2) Not enough cabinet/storage space
We lived in an apartment for a few months that had a kitchen half the size as ours, but with more cabinets! I would have to keep some pans in the linen closet because we didn’t have enough space for them in the kitchen.
3) Oven was in a weird spot
The oven was the first surface available in the kitchen when you came in from the front door. Therefore, when you had your hands full with groceries, this happened to be the first place where you would set everything down. I mean, if ever the stove was on, that’s just an accident waiting to happen
4) The position of the light switch
If you wanted to turn the kitchen light on, you’d have to walk all the way in the kitchen and put your hand in this small gap between the pantry and an under-mounted coffee maker to find the switch. Might sound easy enough now, but in the middle of the night when there’s no other lights on, it was pretty difficult. (You can see the light switch, to the right of the pantry, in the photo below)
5) The actual light
Was just a hanging bulb. My mom had accidently broken the pendant surround the weekend we moved in and we never replaced it. It was also dark with just the one light bulb
6) The fridge position
The actual placement of the fridge in the room wasn’t bad (it’s actually still in the original place now), but at the time there was a wall to the left of the fridge. The problem was that the fridge door opens right-handed (meaning it swings counter-clockwise from the its hinge axis). So now mix that with a wall on the left, and you couldn’t just open the door a little bit to get something out. You had to open it almost all the way each time, and then if your bags were to the right of you, or behind you, you’d have to do this dance of swinging the door open and closed while you put things away. Annoying!
7) The floors
Oh the floors! From the day we moved in they were just bad. I mean, sure you can make the argument that the white patterned linoleum with black diamonds wasn’t that awful; in fact, there are much worst linoleum patterns out there (which we later discovered when we were removing this layer). It was the actual condition of the floors that was the problem. For some reason there were hundreds of scratches/dent marks in the floor, and these spots would show dirt more than the rest. My mom had the idea that the people who lived in the house before us must have been knife throwers, because it honestly looked like knife marks all over the place. I wish I had pictures of the condition of these floors, because I am not exaggerating when I say hundreds of knife-like dents all over the place.

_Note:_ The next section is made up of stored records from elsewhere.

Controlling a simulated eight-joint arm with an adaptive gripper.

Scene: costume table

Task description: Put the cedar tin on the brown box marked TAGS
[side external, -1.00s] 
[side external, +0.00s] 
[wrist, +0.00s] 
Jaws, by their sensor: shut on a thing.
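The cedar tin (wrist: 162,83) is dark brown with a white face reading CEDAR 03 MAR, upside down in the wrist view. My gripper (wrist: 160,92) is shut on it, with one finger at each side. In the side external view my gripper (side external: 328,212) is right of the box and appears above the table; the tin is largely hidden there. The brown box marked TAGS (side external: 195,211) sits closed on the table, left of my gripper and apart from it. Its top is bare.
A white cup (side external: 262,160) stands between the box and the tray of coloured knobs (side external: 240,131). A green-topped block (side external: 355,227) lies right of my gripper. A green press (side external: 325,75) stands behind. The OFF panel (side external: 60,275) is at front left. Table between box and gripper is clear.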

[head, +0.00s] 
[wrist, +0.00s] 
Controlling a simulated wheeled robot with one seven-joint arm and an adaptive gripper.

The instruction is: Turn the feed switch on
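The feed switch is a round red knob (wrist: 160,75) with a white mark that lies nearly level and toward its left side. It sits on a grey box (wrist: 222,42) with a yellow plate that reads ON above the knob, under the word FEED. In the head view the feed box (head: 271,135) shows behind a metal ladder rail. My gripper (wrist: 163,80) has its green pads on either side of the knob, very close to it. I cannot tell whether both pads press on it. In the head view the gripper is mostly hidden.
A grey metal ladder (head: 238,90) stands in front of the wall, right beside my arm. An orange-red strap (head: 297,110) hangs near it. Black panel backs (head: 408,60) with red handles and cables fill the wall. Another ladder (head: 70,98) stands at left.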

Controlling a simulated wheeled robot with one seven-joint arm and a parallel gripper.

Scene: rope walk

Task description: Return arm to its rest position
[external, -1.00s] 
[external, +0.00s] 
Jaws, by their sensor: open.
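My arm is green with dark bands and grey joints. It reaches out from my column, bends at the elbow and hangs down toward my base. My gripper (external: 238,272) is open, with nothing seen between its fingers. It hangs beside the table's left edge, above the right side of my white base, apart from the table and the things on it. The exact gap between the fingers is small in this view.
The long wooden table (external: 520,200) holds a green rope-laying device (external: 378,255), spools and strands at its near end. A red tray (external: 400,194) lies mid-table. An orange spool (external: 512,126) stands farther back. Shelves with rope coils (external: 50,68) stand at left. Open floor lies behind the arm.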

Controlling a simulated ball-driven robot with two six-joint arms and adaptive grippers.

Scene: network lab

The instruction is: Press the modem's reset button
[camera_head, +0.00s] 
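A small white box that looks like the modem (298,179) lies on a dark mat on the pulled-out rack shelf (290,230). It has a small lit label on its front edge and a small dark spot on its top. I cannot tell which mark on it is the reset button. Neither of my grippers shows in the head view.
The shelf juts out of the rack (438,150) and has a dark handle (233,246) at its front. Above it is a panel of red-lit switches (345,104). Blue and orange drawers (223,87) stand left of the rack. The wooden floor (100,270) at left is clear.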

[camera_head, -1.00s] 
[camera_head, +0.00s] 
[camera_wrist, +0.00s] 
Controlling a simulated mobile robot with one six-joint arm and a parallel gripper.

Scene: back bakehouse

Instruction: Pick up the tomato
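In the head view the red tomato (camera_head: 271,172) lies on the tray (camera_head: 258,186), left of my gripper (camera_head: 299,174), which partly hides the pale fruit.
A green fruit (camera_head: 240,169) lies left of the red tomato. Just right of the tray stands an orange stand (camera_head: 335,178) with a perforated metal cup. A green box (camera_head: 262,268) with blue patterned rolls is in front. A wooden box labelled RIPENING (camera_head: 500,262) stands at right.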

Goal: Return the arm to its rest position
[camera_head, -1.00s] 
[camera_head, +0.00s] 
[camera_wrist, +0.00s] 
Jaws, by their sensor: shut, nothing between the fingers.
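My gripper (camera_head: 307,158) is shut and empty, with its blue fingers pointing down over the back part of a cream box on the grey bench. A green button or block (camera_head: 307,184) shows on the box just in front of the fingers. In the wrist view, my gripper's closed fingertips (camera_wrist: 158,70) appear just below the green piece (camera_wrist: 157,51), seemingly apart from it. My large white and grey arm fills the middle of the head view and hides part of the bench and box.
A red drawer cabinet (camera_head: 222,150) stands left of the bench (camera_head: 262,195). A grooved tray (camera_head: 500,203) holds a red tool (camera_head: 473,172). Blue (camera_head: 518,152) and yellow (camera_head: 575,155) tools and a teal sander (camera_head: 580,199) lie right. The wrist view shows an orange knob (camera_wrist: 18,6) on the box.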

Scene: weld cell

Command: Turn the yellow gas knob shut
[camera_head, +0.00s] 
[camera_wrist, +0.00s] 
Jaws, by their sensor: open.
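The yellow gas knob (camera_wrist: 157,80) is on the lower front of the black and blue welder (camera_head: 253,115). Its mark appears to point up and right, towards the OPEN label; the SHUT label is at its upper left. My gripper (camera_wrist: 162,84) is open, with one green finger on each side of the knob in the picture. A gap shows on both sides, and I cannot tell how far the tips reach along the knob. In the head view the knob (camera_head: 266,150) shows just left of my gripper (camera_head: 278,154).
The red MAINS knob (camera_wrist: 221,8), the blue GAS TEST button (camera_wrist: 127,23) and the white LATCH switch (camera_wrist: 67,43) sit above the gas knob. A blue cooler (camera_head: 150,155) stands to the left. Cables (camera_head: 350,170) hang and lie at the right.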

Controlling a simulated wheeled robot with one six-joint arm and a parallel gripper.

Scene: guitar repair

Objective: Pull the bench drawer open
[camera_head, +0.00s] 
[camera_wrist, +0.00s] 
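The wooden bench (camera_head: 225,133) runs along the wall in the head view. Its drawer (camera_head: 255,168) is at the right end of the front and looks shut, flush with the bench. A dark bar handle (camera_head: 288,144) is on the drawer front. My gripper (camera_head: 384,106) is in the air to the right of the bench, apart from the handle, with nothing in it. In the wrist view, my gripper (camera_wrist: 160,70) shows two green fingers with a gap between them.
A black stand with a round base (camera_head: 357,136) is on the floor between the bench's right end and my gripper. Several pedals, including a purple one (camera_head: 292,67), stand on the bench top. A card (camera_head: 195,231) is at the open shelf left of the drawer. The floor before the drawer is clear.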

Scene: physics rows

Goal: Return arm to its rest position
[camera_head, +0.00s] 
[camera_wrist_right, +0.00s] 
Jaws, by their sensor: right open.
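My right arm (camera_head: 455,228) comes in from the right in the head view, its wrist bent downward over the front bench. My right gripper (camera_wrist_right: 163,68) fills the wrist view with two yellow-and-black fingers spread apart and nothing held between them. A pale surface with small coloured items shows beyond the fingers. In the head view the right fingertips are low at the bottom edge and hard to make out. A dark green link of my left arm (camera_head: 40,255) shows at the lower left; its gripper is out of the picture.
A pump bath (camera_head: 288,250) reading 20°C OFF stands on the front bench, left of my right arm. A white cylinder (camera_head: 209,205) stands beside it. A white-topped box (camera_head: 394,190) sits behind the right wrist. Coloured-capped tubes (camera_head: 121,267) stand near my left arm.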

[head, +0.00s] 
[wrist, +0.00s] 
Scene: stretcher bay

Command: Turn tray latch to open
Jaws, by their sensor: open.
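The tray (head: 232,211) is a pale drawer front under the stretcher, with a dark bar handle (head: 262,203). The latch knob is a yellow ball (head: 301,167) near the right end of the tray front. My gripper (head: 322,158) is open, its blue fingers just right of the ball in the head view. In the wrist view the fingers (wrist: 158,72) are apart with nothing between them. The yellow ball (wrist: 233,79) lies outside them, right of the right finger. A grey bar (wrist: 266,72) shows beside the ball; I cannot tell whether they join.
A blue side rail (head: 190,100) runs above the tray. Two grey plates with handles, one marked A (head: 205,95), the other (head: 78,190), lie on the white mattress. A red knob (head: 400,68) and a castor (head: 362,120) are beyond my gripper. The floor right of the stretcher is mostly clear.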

8) The cabinets themselves
You know how drawers have the sliding mechanism that holds the drawer to the main cabinet section? Well, these cabinets did not have that particular mechanism, it was literally just wood on wood. So if you opened the drawer too much, or if it was too heavy, it would tip forward (I’ve never actually had it fall out completely, the tipping forward was usually the “tip off” to stop haha). The cabinets themselves were painted too, and while they were nice and white from afar, there were some areas (mostly at the sink doors) where the paint was starting to chip away. And guess what, they were a bright red before they were painted white!
9) A tipping dishwasher as well
As noted in the home inspection, the dishwasher was never actually anchored into the countertop. Well I didn’t think it was that much of an issue until you were loading or unloading it and the weight of the dishes on the door would cause it to tip forward. And this time I actually saw the roll-y dishwasher bottom drawer roll right out of the main dishwasher section onto the door… a few times.
10) The layout
Sure we could have done cosmetic changes and minor updates to the kitchen all we wanted, but the truth of the matter was that the layout was just not working for us. It was a large space that had so much potential, but was being grossly under-utilized. I knew before even moving in that the layout needed a refresh, and 2 years before we ever started the renovation, I had started drawing up plans and thinking of design options.
And there you have it – the top ten reasons why we decided to renovate our kitchen. Making this list at the time helped me focus on what elements I wanted the new kitchen to have, and to prioritize our future design/layout choices too. And of course, it doesn’t hurt to have a running list of actual examples to help any arguments/discussions you may have with potential “idea resisters” – the whole “well I want to redo this room ‘just because'” won’t always cut it!
Never underestimate the power of a well planned list!